O fado, que não é um fenômeno exclusivamente lisboeta ou coimbrão, teve a sua origem nas canções narrativas, herdeiras da tradição romancística, quando, pelos princípios do séc. XIX, os referidos músicos ambulantes passaram a ser ouvidos e apreciados pelos nobres frequentadores das tabernas e dos prostíbulos e os seus caíram em moda na alta sociedade.
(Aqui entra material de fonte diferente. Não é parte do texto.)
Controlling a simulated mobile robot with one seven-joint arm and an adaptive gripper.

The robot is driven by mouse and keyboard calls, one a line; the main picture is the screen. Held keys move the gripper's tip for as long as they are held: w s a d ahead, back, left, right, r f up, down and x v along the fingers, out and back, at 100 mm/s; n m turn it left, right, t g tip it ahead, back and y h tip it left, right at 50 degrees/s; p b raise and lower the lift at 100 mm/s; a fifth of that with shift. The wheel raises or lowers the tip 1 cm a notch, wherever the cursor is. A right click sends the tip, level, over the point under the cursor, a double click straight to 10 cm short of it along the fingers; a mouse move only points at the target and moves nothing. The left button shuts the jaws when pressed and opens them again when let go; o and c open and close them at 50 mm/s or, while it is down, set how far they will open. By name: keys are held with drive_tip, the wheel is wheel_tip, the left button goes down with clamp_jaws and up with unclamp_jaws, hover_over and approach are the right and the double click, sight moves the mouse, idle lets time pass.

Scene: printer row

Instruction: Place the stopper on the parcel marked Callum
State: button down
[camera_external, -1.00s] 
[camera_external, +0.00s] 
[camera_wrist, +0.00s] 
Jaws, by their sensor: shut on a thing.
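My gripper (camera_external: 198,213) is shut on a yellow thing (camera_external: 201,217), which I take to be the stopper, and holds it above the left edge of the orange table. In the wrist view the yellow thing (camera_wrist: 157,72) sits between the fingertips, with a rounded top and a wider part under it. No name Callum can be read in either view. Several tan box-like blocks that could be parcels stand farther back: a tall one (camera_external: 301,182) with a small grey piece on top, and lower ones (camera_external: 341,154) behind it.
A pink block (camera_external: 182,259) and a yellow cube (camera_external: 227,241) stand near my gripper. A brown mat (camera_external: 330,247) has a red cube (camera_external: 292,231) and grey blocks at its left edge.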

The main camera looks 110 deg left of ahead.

A primeira definição histórica de fado dicionarizada é de 1878, no Dicionário de Moraes, que diz ‘fado – poema do vulgo de carácter narrativo em que se narra uma história real ou imaginária de desenlace triste, ou se descrevem males, a vida penosa de uma certa classe, como no fado do marujo, da freira, etc. Música popular com um ritmo e movimento particular, que se toca ordinariamente na guitarra e que tem por letra os poemas chamados fados’. […] Ou seja, de início, o fado era a história só depois é que se tornou uma música.
José Alberto Sardinha escreveu o ensaio A Origem do fado para explicar como, mediante uma apurada investigação no seio das comunidades rurais de todas as províncias portuguesas, encontrou e descobriu os vestígios de uma tradição ancestral poético-musical idêntica em todo o país, desde as aldeias, às vilas e às cidades, possíveis berços do fado. Por isso, argumenta este autor, a origem do canto narrativo remonta ao século XVI.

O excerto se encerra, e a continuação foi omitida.